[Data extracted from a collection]
────

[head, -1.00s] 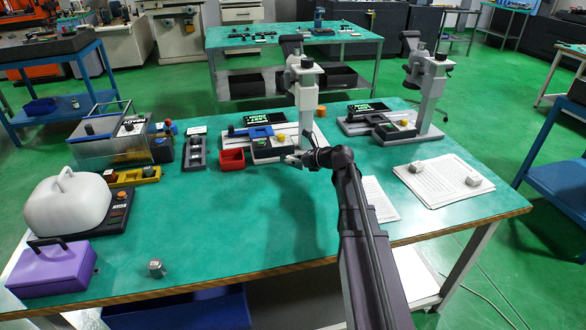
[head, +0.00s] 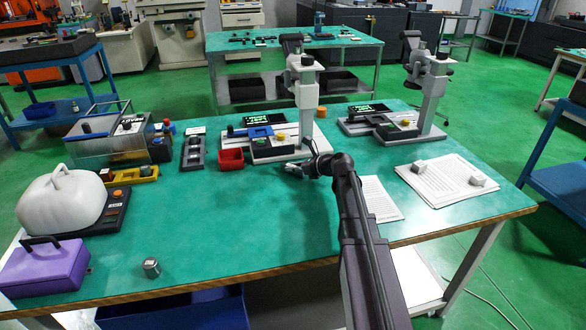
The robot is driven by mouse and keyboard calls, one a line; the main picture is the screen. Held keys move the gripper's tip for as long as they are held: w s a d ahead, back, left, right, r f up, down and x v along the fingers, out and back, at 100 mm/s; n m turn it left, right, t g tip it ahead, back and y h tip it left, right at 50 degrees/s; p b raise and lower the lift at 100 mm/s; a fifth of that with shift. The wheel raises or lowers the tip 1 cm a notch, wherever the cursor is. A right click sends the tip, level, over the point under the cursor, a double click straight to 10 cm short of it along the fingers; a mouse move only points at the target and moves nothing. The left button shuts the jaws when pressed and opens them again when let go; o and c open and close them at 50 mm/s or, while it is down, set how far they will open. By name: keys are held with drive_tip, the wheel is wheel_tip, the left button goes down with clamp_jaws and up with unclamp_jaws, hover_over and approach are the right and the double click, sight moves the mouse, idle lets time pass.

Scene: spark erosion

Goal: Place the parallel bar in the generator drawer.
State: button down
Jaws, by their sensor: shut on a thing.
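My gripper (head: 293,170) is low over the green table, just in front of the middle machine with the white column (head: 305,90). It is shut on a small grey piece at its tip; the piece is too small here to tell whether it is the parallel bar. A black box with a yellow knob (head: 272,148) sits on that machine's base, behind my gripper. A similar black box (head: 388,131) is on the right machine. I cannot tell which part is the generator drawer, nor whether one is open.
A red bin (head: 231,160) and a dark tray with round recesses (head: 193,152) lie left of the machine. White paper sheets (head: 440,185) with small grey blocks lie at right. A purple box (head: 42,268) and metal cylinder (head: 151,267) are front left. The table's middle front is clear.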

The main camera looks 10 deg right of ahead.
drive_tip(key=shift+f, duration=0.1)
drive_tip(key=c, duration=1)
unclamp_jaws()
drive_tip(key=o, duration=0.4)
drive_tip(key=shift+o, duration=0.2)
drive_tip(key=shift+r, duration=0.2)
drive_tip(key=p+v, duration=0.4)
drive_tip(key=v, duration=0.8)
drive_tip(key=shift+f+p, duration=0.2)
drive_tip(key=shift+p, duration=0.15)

────

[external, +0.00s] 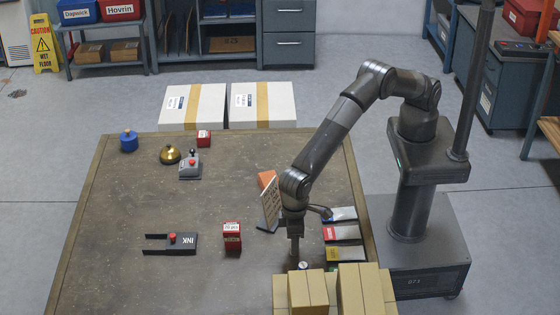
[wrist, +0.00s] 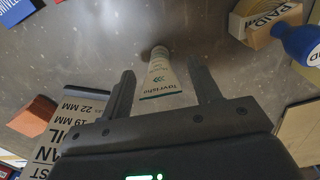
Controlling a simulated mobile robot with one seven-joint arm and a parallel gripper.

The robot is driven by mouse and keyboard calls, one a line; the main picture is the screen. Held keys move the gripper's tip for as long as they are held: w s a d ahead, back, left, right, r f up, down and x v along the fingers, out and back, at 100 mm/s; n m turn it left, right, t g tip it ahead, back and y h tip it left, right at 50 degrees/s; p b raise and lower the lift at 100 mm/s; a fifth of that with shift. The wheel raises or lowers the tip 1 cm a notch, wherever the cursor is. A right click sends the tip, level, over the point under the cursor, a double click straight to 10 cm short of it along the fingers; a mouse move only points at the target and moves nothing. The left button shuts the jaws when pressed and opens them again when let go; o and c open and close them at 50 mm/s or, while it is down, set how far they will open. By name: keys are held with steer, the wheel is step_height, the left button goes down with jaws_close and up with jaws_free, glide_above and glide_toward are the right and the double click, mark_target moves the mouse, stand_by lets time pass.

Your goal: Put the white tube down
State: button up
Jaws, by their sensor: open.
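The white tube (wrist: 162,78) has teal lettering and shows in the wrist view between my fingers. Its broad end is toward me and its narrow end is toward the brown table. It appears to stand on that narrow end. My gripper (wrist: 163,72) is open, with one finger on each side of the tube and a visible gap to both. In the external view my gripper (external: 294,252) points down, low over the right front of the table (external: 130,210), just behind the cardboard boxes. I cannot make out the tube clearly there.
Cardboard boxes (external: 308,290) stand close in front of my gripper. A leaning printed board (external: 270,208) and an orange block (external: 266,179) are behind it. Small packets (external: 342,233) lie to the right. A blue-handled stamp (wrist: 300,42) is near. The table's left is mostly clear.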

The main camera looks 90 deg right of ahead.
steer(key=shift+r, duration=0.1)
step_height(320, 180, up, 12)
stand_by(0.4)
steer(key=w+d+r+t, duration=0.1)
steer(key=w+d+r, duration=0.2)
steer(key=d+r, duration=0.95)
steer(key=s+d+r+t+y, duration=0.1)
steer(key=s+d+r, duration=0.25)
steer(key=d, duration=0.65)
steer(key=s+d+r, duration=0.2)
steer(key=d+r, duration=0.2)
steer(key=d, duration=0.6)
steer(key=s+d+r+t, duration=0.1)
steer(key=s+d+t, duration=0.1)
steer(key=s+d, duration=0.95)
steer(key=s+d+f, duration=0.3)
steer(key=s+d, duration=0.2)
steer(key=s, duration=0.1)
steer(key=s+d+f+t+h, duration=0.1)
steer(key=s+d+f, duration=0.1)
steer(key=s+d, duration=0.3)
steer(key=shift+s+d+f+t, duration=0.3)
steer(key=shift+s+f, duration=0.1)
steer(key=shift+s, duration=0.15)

────

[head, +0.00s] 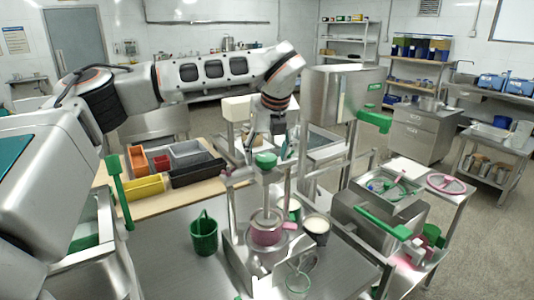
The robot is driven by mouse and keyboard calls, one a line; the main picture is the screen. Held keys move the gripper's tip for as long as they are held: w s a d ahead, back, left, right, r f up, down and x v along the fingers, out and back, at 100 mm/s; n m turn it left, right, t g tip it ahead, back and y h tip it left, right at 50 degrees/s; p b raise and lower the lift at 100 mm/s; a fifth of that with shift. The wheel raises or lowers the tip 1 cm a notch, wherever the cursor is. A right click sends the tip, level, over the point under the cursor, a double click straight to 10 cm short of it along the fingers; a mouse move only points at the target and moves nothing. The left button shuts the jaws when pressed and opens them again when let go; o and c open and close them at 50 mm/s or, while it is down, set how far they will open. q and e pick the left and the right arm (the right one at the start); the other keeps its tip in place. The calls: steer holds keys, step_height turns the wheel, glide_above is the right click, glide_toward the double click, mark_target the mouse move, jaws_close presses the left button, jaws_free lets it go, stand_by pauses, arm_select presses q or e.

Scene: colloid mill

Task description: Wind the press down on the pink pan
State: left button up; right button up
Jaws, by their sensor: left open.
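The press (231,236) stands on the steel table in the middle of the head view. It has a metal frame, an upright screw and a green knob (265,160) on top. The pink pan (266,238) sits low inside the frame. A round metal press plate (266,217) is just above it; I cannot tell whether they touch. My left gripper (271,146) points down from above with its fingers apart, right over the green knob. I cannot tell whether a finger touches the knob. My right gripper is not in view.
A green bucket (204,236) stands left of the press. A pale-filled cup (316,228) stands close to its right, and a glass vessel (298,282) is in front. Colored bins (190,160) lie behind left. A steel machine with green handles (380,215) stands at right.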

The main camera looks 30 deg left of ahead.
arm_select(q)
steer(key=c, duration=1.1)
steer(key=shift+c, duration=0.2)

────

• Work to complete:
Using the records above, copy each line that contains "State".

• Exercise output:
State: button down
State: button up
State: left button up; right button up

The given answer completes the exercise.